HNH Parliamentary briefing: Nationality and Borders Bill Third Reading

06 12 21

6 December 2021

The Bill focuses significantly on institutional accommodation centres for people seeking asylum, suggesting an expansion of their usage and a move away from community accommodation. We believe that the institutional accommodation for asylum seekers poses a significant safety risk, as well as inhibiting integration. Institutional accommodation centres would limit opportunities for people to become part of their new communities, and increase people’s risk of being targeted by the far-right. 

We call on MPs to amend the Bill to remove their expansion and instead replace them with a centrally funded dispersal system with decent housing in communities. 

Accommodation centres: targets of hate

Since the summer of 2020, we have seen widespread activity among far right activists calling themselves ‘citizen journalists’ and ‘migrant hunters’. These activists have been joined by organised far-right groups like Britain First and Patriotic Alternative . They have filmed the beaches of the south coast and ‘hunted’ arriving migrants and asylum seekers. They have broken into hotels, harassed staff and chased residents who had been placed in contingency accommodation by the Home Office. 

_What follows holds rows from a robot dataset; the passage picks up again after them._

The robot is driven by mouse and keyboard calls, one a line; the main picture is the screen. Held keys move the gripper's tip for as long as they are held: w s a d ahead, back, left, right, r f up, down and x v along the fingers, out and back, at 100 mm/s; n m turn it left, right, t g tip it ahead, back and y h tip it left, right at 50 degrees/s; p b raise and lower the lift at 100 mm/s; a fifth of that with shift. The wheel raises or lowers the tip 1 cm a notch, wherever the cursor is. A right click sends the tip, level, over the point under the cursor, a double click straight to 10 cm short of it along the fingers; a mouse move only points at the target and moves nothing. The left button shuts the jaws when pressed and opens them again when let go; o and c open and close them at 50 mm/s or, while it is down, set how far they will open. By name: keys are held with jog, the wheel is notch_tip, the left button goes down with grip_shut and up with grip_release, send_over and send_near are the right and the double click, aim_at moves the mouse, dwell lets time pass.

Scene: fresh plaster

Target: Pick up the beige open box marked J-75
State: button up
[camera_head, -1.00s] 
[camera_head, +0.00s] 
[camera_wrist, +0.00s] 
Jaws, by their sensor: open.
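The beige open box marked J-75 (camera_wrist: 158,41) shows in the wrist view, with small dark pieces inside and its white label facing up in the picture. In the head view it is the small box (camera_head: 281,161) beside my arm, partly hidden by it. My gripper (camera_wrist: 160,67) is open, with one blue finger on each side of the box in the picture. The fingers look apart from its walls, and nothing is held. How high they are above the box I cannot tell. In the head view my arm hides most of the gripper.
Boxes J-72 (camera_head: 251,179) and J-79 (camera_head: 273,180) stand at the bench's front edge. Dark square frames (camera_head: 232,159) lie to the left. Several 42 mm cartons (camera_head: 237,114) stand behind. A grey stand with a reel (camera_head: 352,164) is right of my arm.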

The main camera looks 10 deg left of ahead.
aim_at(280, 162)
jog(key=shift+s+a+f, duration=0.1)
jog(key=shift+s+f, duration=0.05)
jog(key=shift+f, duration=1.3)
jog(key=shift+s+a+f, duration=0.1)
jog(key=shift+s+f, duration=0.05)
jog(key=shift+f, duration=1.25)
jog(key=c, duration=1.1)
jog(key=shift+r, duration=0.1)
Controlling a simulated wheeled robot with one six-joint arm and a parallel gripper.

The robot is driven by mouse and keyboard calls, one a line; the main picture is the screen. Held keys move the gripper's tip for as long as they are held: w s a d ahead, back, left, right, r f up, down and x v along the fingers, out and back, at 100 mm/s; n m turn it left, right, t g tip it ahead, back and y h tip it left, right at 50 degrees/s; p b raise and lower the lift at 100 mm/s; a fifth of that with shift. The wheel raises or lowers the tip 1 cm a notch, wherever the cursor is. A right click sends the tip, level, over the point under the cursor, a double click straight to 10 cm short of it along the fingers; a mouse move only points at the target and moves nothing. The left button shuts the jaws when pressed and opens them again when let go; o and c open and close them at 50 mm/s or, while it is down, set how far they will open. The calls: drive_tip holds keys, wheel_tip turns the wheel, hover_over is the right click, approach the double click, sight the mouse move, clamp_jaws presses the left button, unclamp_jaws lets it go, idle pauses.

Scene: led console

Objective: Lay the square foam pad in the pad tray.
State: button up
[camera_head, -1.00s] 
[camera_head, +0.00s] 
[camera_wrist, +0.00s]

Their videos, some chasing arrivals with cameras, others featuring angry rants in B&B lobbies, quickly spread across far-right social media platforms and whipped anti-immigrant activists into a peak of anger. 

HOPE not hate has recorded activity at hotels providing accommodation to people seeking asylum on at least 64 occasions. Meanwhile, in a survey of refugee support organisations, refugee action found that 75% of respondents (27) had received disclosures from their clients of verbal abuse or harassment by members of the public in the last 6 months. A quarter (25%) had received disclosures of physical violence from members or the public.

Proposals for replacing community accommodation for asylum seekers with institutional accommodation centres not only inhibits integration and traps residents in isolated, detention-like settings, but poses a risk for further harassment and violence. 

Proposal: Instead of housing asylum seekers in institutional asylum accommodation centres, the Government should offer decent housing in communities across the country through a centrally funded dispersal system. 

Far right activists determined to attack migrants

Moreover, the Home Office should be aware of these, given recent charges for terrorism given to a new far-right group advocating terror that has been recruiting minors to its ranks via Instagram and Telegram. Our research uncovered the leader of the British Hand, a 15 year old in Derby, had posted that he was planning an attack against Dover migrants, he received support from other members in the group. Other members similarly stressed their willingness to commit violent attacks on migrants in a group that discussed how to acquire weapons and how to hide their political views in order to enlist in the military.

The very real threat of the far right on asylum accommodation, and the increased risk with the proposed move from community accommodation to accommodation centres, should be taken seriously as an active terror threat. In Germany in 2015-2016, at the height of Europe’s “refugee crisis”, organisation Pro Asyl counted 126 arson attacks on refugee accommodation, one every three days.

Yet the Home Office seem to have not yet grasped the potential threat that accommodation centres could pose. Having reached out to accommodation providers and asylum organisations offering direct support over the last year, we found many were concerned about the threat of the far right, yet were given no guidance on what they could do to mitigate risks. 

In the Home Office’s equality impact assessment for using Ministry of Defence Sites to Accommodate Asylum Seekers – including Napier barracks – we found no mention of the far-right threat, or even local opposition. We found no mentions of ‘terror’, ‘extremism/extremist’, ‘far-right’/ ‘far right’, in the UKVI Suitability Assessment for Contingency Accommodation, nor in Letter from the Home Secretary on institutional accommodation and documents relating to Napier barracks, dated 18 March 2021. It appears the threat has not been considered at all in the decision to move towards accommodation centres and away from community accommodation where these threats are more easily mitigated.

Proposal: The Home Office must take the threat of the far right seriously when making a decision on accommodation for asylum seekers. They must step up their game on safeguarding residents of Home Office managed accommodation from harassment and threats from the far-right.